Task description — Please output the lines shown below exactly as they appear.

Available data —

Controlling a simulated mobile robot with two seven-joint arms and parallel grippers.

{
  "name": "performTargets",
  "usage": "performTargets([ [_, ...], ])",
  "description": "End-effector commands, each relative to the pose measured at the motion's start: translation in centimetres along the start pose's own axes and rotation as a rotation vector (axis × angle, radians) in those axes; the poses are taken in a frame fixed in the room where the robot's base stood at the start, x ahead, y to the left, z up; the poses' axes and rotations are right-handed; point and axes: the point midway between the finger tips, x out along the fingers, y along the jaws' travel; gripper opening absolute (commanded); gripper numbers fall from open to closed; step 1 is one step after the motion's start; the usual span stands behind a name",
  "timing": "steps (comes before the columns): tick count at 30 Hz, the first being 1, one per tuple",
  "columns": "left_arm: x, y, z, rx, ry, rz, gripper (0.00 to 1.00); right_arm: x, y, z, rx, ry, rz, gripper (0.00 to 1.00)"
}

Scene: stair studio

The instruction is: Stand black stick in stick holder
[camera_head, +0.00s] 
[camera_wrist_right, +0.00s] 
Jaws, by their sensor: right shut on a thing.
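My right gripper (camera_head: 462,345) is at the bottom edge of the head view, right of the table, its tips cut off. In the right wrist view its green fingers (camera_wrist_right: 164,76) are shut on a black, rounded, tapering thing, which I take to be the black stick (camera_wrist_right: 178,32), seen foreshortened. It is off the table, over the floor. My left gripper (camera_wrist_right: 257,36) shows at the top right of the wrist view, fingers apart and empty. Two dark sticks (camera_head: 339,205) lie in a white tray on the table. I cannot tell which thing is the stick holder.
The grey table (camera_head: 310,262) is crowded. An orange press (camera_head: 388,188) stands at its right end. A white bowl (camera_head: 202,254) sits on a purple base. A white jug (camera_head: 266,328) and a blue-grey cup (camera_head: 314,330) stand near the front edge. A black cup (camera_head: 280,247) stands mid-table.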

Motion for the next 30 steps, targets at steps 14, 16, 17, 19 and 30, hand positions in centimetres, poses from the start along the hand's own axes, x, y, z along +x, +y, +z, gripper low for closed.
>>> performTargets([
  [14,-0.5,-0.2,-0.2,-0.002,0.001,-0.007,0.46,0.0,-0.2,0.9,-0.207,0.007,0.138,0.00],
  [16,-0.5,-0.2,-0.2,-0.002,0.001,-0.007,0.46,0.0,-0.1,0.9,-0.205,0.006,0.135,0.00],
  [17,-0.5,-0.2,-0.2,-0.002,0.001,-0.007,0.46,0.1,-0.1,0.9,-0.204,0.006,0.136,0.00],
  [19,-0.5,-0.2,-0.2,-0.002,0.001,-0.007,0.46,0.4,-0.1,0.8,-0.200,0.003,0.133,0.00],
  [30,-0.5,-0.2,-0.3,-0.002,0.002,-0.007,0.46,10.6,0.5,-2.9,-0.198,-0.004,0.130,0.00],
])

Result of the exercise —
Controlling a simulated mobile robot with two seven-joint arms and parallel grippers.

{
  "name": "performTargets",
  "usage": "performTargets([ [_, ...], ])",
  "description": "End-effector commands, each relative to the pose measured at the motion's start: translation in centimetres along the start pose's own axes and rotation as a rotation vector (axis × angle, radians) in those axes; the poses are taken in a frame fixed in the room where the robot's base stood at the start, x ahead, y to the left, z up; the poses' axes and rotations are right-handed; point and axes: the point midway between the finger tips, x out along the fingers, y along the jaws' travel; gripper opening absolute (commanded); gripper numbers fall from open to closed; step 1 is one step after the motion's start; the usual span stands behind a name",
  "timing": "steps (comes before the columns): tick count at 30 Hz, the first being 1, one per tuple",
  "columns": "left_arm: x, y, z, rx, ry, rz, gripper (0.00 to 1.00); right_arm: x, y, z, rx, ry, rz, gripper (0.00 to 1.00)"
}

Scene: stair studio

The instruction is: Stand black stick in stick holder
[camera_head, +0.00s] 
[camera_wrist_right, +0.00s] 
Jaws, by their sensor: right shut on a thing.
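My right gripper (camera_head: 462,345) is at the bottom edge of the head view, right of the table, its tips cut off. In the right wrist view its green fingers (camera_wrist_right: 164,76) are shut on a black, rounded, tapering thing, which I take to be the black stick (camera_wrist_right: 178,32), seen foreshortened. It is off the table, over the floor. My left gripper (camera_wrist_right: 257,36) shows at the top right of the wrist view, fingers apart and empty. Two dark sticks (camera_head: 339,205) lie in a white tray on the table. I cannot tell which thing is the stick holder.
The grey table (camera_head: 310,262) is crowded. An orange press (camera_head: 388,188) stands at its right end. A white bowl (camera_head: 202,254) sits on a purple base. A white jug (camera_head: 266,328) and a blue-grey cup (camera_head: 314,330) stand near the front edge. A black cup (camera_head: 280,247) stands mid-table.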

Motion for the next 30 steps, targets at steps 14, 16, 17, 19 and 30, hand positions in centimetres, poses from the start along the hand's own axes, x, y, z along +x, +y, +z, gripper low for closed.
>>> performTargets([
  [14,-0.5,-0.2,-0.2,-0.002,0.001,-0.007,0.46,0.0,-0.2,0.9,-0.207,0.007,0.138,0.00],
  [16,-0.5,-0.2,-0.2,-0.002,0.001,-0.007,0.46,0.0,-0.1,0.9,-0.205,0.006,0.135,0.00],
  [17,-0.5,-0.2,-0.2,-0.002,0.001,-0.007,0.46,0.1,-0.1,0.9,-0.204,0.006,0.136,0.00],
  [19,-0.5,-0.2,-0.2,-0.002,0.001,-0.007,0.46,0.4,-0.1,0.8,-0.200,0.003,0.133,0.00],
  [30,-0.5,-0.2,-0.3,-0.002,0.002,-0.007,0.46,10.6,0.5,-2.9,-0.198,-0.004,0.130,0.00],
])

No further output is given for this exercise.